Given data
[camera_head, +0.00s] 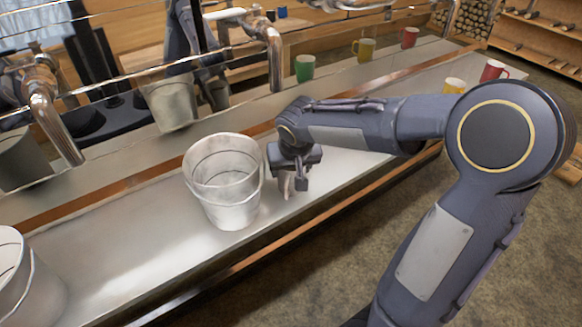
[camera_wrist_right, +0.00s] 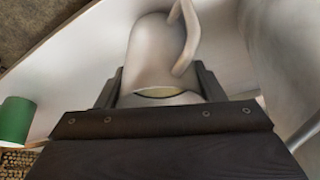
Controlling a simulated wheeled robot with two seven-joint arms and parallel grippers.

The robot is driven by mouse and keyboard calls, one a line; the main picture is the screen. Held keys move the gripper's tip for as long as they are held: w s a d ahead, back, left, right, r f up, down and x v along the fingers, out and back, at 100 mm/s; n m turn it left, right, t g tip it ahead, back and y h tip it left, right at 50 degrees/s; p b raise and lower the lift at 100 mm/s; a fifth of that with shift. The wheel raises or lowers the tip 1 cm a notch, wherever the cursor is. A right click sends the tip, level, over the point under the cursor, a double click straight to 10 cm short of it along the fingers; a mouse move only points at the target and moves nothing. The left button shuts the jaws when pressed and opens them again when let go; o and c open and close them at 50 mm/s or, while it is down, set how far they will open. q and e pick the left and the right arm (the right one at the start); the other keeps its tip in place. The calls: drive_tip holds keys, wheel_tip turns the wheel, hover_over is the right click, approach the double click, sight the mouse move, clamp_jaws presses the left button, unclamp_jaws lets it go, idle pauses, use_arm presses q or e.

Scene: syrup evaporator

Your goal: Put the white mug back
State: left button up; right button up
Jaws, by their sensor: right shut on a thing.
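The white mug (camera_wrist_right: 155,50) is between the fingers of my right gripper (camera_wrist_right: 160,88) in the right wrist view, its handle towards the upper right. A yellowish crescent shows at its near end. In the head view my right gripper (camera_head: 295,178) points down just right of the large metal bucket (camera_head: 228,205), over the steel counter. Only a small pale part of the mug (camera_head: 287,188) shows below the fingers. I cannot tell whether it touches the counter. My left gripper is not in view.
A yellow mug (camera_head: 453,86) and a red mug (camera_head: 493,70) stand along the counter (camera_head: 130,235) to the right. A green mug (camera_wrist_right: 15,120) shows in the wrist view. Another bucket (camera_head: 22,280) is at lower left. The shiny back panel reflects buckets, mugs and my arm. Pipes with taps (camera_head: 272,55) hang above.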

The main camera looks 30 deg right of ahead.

What to do
Solely the line containing "Your goal: Put the white mug back", the line containing "State: left button up; right button up", and the lines between them are to be given again, exactly as written.

Worked answer
Your goal: Put the white mug back
State: left button up; right button up

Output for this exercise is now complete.